Panel Paper: Welcome to the Dark Side: Narratives to Corrupt Public Officials

Thursday, July 19, 2018
Building 3, Room 213 (ITAM)

*Names in bold indicate Presenter

Oliver D. Meza, Centro de Investigación y Docencia Económicas


Classic explanations around compliance have neglected the role of stories we use to persuade people. This paper address this shortcoming testing how effective are narratives in different contexts to make public officials to non-comply with regulation. We pay special attention to the non-compliance problem commonly known as administrative corruption.

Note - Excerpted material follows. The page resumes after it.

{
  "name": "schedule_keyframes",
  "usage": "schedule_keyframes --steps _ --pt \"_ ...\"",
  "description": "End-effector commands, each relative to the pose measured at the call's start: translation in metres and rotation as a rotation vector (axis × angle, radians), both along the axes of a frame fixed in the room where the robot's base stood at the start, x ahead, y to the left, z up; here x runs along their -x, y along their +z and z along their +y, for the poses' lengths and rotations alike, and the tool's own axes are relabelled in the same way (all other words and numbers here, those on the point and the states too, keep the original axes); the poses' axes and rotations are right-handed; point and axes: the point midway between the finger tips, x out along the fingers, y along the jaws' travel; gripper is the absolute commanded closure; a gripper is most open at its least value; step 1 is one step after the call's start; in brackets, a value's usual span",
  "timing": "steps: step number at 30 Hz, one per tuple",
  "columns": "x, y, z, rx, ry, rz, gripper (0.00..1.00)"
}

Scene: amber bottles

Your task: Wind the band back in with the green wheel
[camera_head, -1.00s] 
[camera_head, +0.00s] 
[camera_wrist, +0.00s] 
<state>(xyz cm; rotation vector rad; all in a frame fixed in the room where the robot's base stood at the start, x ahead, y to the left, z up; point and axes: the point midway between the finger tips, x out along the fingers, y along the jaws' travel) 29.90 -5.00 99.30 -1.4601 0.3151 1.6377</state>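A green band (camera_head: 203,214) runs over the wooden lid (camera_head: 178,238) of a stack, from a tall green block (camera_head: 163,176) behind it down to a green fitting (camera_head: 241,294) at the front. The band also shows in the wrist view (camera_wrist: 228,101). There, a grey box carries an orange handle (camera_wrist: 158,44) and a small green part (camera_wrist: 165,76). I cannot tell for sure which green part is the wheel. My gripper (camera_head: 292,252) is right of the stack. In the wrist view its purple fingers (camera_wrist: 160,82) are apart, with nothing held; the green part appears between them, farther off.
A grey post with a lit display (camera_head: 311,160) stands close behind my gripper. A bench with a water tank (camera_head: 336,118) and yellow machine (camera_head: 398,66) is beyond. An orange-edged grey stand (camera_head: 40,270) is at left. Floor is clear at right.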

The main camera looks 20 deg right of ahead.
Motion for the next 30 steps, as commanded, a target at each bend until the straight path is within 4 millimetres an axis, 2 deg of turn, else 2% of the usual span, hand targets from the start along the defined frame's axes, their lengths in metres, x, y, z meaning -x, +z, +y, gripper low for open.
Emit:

Borrowing from the Narrative Policy Framework (NPF), we argue that public officials are prompted to certain misbehaviors when a situation of corruption is framed with an appropriate and alternative narrative. The situation we observe is that a micro-level, narrative and context produce characters in the story assigning who is the hero, who is the villain, and who are the losers. From this point of view, different outcomes are possible in order to avoid an ideological miss-match with what the person, in this case the bureaucrats, think of themselves and the situation they face.

We test this theory using three kinds of narratives in three different contexts. We devised an experimental survey, and applied to public officials of different ranks in the local government of one of the largest cities in Mexico. Results confirmed that non-compliance intentions change depending on the narrative provided, but that similar narratives would function differently depending on the context.